Humour belge pour deux duos english dans Le Monte-Plats au Lucernaire
Le Lucernaire fait fort en ne proposant pas un duo mais deux duos sur une scène coupée en deux. A ma gauche se trouvent Ben et Gus, deux truands à la petite semaine. A ma droite se trouvent Ben et Gus, deux truands à la petite semaine. Chaque duo se connait sans vraiment se connaitre, se supporte plus qu’il ne s’apprécie. Le bruit incessant d’un monte-plats les sort de leur torpeur mais fait également monter la pression. Quand arrivera enfin leur ordre de mission?
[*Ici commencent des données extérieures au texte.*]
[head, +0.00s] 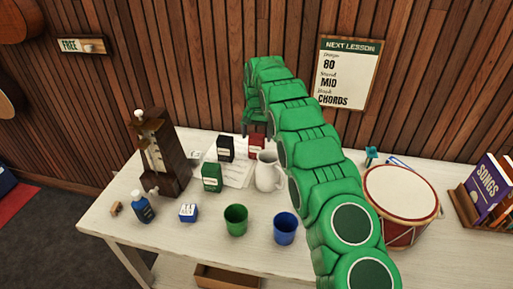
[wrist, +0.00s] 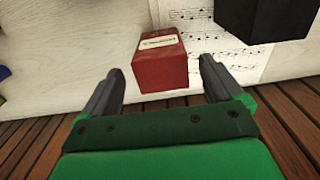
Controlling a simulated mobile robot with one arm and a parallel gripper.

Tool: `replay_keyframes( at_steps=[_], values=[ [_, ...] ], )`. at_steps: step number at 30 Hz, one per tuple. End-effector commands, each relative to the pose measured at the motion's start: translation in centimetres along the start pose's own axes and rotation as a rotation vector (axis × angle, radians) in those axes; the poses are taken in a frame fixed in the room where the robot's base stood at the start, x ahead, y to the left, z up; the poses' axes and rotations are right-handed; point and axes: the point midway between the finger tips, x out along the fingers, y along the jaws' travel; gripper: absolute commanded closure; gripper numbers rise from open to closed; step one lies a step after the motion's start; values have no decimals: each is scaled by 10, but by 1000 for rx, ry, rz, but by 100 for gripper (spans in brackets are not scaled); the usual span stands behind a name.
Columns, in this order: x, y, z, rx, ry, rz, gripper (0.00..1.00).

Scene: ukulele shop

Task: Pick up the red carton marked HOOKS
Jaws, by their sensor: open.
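The red carton (head: 257,142) stands at the back of the white table, partly hidden by my arm and the white jug in the head view. In the wrist view the red carton (wrist: 160,62) shows a pale label too blurred to read. It sits just beyond and between the two fingertips. My gripper (wrist: 158,75) is open and empty, with a finger to either side of the carton's near end. In the head view my gripper (head: 257,128) is over the back edge of the table, by the carton.
A black carton (head: 226,148) stands left of the red one on sheet music (head: 238,175). A green carton (head: 212,177) and a white jug (head: 268,171) stand in front. A metronome (head: 162,155) is left, a drum (head: 401,200) right. The wood wall (head: 210,60) is close behind.

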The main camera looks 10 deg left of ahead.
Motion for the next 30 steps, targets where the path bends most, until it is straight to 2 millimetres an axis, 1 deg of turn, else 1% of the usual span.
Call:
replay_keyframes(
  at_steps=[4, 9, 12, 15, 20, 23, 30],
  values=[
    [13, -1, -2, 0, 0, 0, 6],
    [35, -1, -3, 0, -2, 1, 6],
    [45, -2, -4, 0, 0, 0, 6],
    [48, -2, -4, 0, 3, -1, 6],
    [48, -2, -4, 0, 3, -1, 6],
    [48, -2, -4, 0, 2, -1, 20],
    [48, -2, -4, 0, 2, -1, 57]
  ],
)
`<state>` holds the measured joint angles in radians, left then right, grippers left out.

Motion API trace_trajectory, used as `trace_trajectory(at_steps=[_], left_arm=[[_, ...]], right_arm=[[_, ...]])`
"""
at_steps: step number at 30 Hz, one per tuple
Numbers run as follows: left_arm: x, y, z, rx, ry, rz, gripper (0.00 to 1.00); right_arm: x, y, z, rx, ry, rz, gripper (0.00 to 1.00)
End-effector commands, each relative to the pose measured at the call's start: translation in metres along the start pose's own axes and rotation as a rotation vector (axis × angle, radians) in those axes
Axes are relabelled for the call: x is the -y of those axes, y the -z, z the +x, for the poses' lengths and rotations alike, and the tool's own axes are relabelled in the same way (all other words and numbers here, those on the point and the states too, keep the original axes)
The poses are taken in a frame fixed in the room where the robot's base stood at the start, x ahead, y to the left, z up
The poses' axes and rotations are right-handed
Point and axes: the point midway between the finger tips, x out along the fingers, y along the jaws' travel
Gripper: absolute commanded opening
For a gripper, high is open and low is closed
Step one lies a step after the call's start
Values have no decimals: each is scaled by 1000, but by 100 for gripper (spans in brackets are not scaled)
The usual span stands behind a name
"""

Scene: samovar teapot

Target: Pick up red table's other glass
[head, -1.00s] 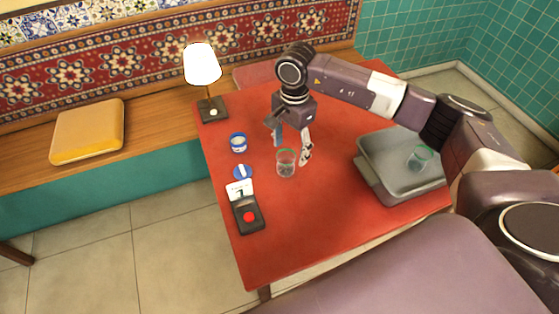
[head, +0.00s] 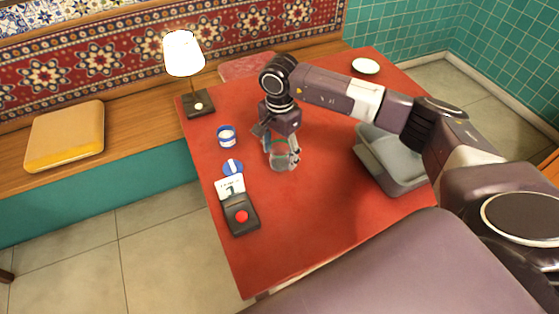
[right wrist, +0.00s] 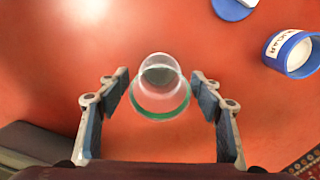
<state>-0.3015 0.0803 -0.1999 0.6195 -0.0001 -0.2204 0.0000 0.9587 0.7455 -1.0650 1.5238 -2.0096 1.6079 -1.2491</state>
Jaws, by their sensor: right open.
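A clear glass with a green rim (head: 281,157) stands on the red table (head: 310,218). My right gripper (head: 283,150) is over it, with its fingers around the glass in the head view. In the right wrist view the glass (right wrist: 160,88) lies between the two open fingers (right wrist: 160,110), with a gap on each side. The fingers do not appear to touch it. My left gripper is not in view.
A white dish (head: 366,66) is at the back.

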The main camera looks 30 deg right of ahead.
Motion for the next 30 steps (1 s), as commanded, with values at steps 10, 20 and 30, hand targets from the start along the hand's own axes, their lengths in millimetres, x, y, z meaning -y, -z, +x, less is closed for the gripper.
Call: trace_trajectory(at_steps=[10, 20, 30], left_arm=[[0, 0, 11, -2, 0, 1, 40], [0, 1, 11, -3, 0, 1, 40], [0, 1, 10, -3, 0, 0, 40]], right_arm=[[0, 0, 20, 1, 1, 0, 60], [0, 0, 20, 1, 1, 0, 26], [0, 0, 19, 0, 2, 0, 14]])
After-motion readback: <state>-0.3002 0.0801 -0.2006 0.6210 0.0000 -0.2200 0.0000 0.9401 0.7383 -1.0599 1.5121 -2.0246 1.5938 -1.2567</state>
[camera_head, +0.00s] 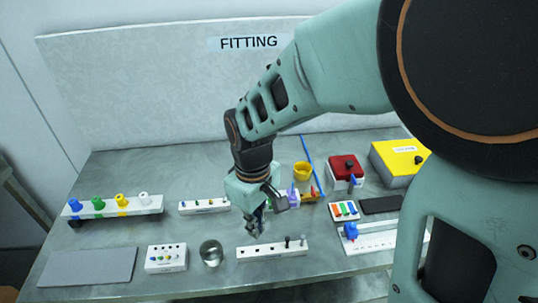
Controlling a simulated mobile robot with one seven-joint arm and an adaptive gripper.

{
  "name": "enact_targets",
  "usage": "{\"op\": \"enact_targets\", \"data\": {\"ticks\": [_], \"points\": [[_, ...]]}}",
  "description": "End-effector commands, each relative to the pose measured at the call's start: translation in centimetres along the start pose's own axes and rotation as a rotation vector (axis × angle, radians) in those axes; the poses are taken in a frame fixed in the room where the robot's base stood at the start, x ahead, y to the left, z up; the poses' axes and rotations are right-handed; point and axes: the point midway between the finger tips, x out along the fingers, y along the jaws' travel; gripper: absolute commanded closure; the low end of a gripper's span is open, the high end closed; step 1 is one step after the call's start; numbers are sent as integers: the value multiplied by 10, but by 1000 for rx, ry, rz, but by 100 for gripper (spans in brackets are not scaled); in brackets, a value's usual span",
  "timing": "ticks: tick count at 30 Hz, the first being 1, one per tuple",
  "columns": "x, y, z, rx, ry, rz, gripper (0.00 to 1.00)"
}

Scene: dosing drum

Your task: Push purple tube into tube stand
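A small purple piece (292,194), possibly the purple tube, shows just right of my gripper, partly hidden behind it; whether it stands in a holder is too small to tell. My gripper (255,227) points down over the middle of the table, above and behind a long white block (262,252). That block has a row of dark holes and two grey pegs upright at its right end. I cannot tell which block is the tube stand. The gripper fingers are small and dark, and their gap is unclear. I see no tube between them.
A white rack (113,212) with coloured cylinders stands left. A glass cup (211,254) and a small white block (166,260) stand in front. A yellow cup (302,171), red box (345,166) and yellow box (395,155) stand behind right. A grey mat (88,267) lies front left.

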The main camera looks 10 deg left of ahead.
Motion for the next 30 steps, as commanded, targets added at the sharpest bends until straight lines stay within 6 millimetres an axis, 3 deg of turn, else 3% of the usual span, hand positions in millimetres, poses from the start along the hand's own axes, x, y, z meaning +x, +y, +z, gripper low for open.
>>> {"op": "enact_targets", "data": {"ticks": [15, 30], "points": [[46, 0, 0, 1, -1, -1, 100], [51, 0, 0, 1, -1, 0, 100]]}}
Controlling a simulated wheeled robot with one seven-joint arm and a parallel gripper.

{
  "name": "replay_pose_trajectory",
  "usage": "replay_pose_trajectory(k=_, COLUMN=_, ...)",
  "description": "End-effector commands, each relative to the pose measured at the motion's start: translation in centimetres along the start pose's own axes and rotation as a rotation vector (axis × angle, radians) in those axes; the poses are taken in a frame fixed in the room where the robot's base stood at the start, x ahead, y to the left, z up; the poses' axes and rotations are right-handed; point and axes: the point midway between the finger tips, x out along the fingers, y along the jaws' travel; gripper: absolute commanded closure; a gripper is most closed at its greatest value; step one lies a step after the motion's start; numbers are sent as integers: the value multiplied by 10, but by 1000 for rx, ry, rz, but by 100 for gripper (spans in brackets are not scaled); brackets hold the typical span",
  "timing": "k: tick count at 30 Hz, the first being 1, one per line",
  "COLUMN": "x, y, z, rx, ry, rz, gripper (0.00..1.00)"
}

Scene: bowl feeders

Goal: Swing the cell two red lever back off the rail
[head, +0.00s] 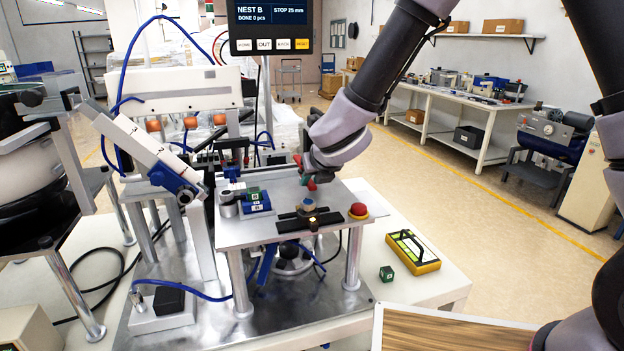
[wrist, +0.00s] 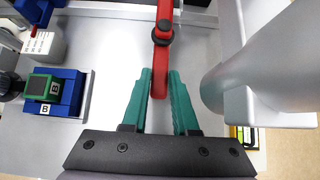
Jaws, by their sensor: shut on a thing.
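The red lever (wrist: 162,38) stands over the grey plate in the wrist view, with a dark pivot or collar partway along it. Its lower end lies between the two green fingers of my gripper (wrist: 161,78), which is shut on it. In the head view my gripper (head: 307,174) is over the back right of the plate, and a small red part of the lever (head: 312,186) shows beside it. I cannot tell from these views how the lever sits against the rail.
A blue nest (head: 257,205) marked B holds a green block (head: 253,193). A yellow device (head: 412,252) and a green cube (head: 386,273) lie on the table. A screen (head: 268,28) reads NEST B.

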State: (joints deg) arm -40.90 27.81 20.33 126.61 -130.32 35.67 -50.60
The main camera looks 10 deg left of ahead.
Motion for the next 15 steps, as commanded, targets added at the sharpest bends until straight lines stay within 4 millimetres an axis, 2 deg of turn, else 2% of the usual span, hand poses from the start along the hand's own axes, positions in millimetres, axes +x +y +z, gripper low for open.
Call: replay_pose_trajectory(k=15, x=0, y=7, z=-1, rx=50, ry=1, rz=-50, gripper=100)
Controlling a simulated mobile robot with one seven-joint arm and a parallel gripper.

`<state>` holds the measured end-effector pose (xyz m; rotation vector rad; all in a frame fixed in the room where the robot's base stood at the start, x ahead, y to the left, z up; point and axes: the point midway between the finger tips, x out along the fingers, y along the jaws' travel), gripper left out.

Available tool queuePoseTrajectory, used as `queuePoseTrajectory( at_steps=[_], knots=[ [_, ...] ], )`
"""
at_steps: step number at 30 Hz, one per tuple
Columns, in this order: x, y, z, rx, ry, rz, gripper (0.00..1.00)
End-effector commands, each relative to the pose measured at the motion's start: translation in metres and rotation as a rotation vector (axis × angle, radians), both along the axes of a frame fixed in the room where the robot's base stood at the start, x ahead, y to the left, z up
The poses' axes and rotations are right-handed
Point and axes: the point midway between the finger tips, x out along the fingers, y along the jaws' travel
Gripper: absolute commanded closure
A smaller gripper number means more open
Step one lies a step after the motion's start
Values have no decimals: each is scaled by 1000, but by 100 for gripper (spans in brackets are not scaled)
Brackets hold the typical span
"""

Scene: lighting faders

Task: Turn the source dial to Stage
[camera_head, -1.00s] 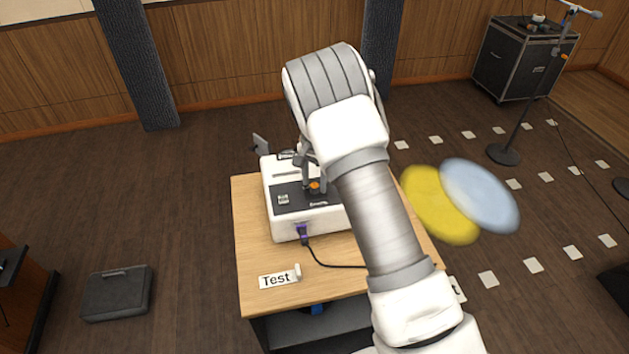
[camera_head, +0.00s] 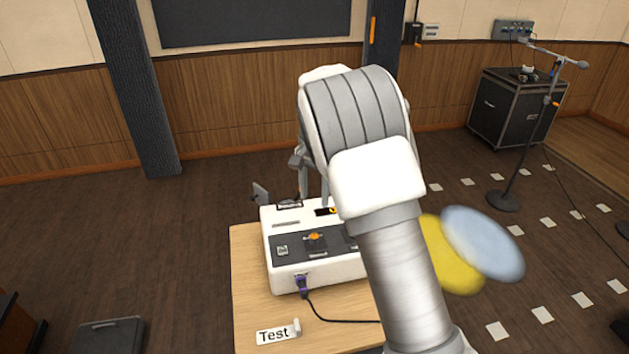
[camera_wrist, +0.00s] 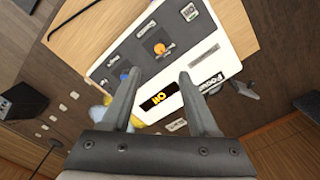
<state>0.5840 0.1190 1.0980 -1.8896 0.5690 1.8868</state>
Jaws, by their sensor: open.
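A white console (camera_head: 275,218) with a dark front panel stands on a wooden table. A dial (camera_head: 315,238) with an orange mark sits on a dark square plate in the panel. The dial (camera_wrist: 161,48) also shows in the wrist view, beyond my fingertips; its small position labels are too small to read. My gripper (camera_head: 314,196) is open and empty, raised above the back part of the console, apart from the dial. Its two fingers (camera_wrist: 158,72) are spread in the wrist view. The arm hides the console's right side in the head view.
A purple plug (camera_head: 301,284) with a black cable is at the console's front. A "Test" card (camera_head: 274,334) lies on the table (camera_head: 245,270).

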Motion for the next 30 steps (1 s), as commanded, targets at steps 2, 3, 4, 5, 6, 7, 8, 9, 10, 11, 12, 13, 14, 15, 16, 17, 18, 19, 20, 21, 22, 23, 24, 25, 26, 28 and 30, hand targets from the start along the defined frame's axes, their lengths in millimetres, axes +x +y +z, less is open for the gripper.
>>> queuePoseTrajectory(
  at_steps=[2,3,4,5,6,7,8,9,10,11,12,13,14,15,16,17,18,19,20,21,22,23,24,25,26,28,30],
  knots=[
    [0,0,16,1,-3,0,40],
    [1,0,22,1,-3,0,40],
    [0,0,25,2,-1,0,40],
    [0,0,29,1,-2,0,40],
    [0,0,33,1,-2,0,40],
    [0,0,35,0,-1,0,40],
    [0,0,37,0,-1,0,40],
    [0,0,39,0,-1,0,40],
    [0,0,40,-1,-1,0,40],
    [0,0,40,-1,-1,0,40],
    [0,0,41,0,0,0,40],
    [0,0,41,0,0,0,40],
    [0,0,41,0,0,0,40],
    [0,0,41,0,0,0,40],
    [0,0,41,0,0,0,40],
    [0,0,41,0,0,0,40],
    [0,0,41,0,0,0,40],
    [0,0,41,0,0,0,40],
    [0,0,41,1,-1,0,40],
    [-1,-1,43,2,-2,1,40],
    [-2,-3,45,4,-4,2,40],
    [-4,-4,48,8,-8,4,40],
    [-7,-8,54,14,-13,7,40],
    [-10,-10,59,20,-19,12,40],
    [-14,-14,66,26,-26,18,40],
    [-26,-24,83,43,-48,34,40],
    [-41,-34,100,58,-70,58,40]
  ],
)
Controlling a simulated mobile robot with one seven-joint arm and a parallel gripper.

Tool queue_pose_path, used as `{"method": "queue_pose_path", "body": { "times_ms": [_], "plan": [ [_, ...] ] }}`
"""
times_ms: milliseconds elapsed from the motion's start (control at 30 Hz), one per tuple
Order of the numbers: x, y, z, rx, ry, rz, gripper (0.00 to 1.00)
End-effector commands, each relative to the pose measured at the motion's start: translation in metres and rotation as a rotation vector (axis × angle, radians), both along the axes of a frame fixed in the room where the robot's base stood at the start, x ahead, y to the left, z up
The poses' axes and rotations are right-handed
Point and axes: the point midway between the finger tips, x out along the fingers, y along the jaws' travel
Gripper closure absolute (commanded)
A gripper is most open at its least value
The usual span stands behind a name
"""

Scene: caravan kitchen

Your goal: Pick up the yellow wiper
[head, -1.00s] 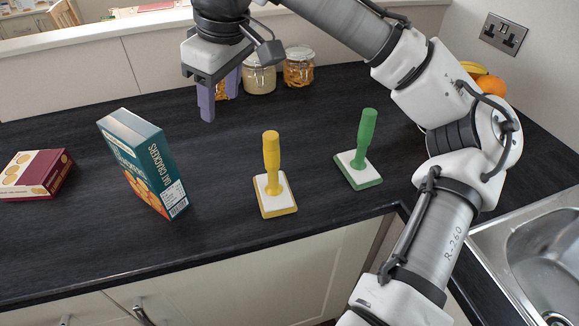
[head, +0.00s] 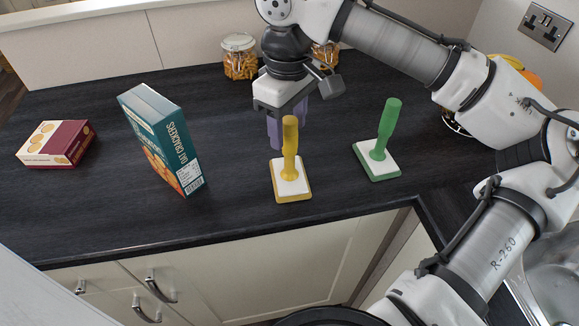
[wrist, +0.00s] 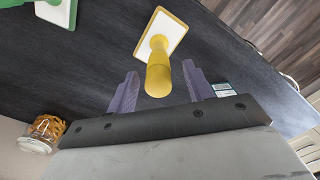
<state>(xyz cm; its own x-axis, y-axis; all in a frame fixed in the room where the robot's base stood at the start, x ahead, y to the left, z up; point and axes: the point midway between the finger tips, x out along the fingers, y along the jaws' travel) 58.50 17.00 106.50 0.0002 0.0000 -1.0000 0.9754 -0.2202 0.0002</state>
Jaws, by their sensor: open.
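The yellow wiper (head: 290,165) stands upright on the dark worktop, its handle up and its white-topped base flat. It also shows in the wrist view (wrist: 158,75), its handle end lying between the two fingers in the picture. My gripper (head: 288,138) is open and empty, its purple fingers pointing down just behind the wiper's handle in the head view. In the wrist view the fingers of my gripper (wrist: 160,88) stand apart on either side of the handle. I see no contact, and the exact depth between fingers and handle is hard to tell.
A green wiper (head: 379,145) stands to the right. An oat crackers box (head: 165,140) stands upright to the left, with a maroon box (head: 57,144) lying farther left. Jars (head: 240,58) stand at the back wall. The worktop between the crackers box and the yellow wiper is clear.

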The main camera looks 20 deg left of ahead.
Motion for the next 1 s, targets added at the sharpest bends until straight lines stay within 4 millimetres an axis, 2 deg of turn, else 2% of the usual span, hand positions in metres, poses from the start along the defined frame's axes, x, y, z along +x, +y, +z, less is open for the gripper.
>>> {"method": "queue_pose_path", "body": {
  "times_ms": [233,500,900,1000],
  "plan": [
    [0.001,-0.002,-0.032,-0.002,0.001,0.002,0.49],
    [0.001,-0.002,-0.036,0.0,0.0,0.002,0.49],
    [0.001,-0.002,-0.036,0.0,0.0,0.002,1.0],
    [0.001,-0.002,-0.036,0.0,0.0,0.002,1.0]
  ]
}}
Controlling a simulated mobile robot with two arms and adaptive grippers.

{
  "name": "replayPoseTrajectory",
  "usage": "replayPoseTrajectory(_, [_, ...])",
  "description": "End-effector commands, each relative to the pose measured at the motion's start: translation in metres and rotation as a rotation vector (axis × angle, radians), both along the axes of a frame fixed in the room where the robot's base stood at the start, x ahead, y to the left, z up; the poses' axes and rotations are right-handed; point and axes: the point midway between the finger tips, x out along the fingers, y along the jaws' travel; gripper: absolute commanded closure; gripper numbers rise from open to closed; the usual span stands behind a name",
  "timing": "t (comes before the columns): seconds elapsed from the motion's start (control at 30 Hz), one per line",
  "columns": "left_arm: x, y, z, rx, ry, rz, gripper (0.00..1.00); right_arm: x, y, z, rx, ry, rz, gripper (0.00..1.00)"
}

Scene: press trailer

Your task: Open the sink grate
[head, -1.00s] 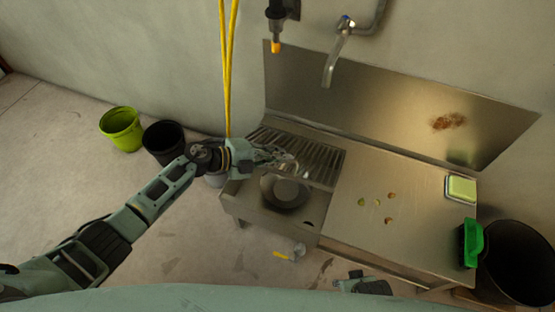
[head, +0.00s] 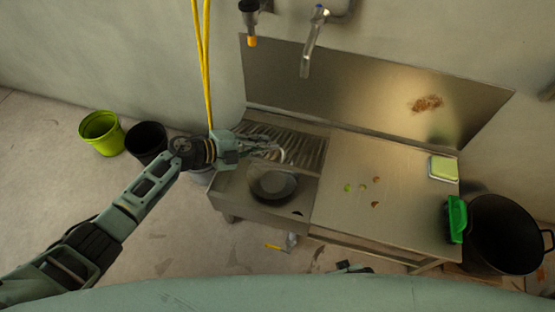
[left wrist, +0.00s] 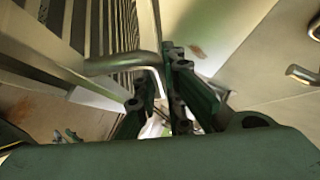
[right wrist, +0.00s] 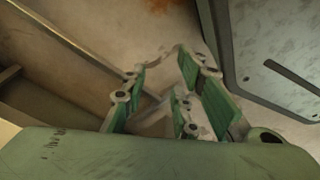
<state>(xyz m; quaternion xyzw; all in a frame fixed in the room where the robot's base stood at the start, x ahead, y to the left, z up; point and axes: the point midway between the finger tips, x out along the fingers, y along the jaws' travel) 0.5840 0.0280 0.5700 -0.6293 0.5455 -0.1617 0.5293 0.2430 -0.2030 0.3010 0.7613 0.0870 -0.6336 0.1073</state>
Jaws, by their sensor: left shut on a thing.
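The slatted metal sink grate (head: 310,150) is at the back half of the sink basin. Its slats also fill the upper left of the left wrist view (left wrist: 95,30). I cannot tell its exact tilt. My left gripper (head: 280,150) is at the grate's front side, over the basin. In the left wrist view its fingers are shut on the bent metal handle (left wrist: 125,62) of the grate. The front of the basin is uncovered and shows a round dark pan (head: 273,186). My right gripper (right wrist: 160,75) is open and empty, low in front of the sink unit.
A black bin (head: 505,235) stands at right. Green (head: 101,133) and black (head: 146,142) buckets stand left. A faucet (head: 307,55) hangs above.

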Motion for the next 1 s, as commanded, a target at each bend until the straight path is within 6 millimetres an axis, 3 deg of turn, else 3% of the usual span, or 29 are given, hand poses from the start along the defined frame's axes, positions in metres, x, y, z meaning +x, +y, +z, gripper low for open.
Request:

Les échanges autant que leur job se rapprochent d’un théâtre de l’absurde à la lisière de l’humour belge pour des rires jaunes et des situations grotesques.
Des duos en miroir
Ben et Gus sont interprétés deux fois par des comédiens disposés de chaque côté de la scène. Chaque duo se compose de Ben, malfrat mauvais et atrabilaire et de Gus, personnage ahuri, presque simplet. Les échanges se font sur le mode non-sense à la sauce belge. Aucun sujet sérieux n’est vraiment abordé, l’objectif est d’occuper le temps entre un lit de camp et un tabouret. Situés dans un sous-sol lugubre, Ben et Gus attendent, le premier est fataliste, le second impatient. Entre eux deux s’intercale le bruit mécanique d’un monte-plats. Croyant y trouver à chaque fois un descriptif de leur objectif, ils n’y décèlent finalement qu’un liste de plats à préparer. Ils sont cloitrés, sans vivres ni ingrédients mais ils doivent préparer des plats. C’est toute l’absurdité de notre société qui est exposée dans une pièce en totale incohérence. L’intérêt principal de la mise en scène d’Etienne Launay au Lucernaire consiste en ce dédoublement de la réalité. Quand le Gus de gauche sort de scène, le Gus de droite peut y entrer dans un miroir non déformant. Pas de nuances entre les deux couples, juste d’inévitables différences physiques. Avec toujours ce bruit strident du monte-plats qui commence à les rendre dingues. Le public craint une esclandre, une altercation entre les deux personnages prisonniers de leur sous-sol et sans aucune visibilité sur leur avenir. Jusqu’à l’ordre final, tragique, finalement prévisible.
Un humour presque belge
Pendant la majeure partie de la pièce, les échanges entre les protagonistes ressemblent à ceux d’une comédie belge. Le premier pose une question, le second n’y répond qu’à contre-coeur et la conversation dévie sur des considérations qui en disent plus sur les caractères que sur les opinions. La pièce a beau se dérouler en Angleterre, patrie d’un Harold Pinter habitué du Lucernaire après le récent Trahisons, tout laisse penser à une intrigue située dans les sous-sols de Bruxelles. Le jeu de miroirs densifie une intrigue quelque peu simpliste et directe qui aurait pu s’épaissir avec des différences plus notables entre les duos, aussi bien pour leurs rapports que leurs caractères. L’heure de spectacle se déroule dans une ambiance de fin du monde, sans joie ni surprises, un peu comme chez un Beckett sous Prozac. L’image renvoyée de notre monde n’est que pessimisme et léthargie, difficile de trouver la lumière dans un sous sol sombre et obscur.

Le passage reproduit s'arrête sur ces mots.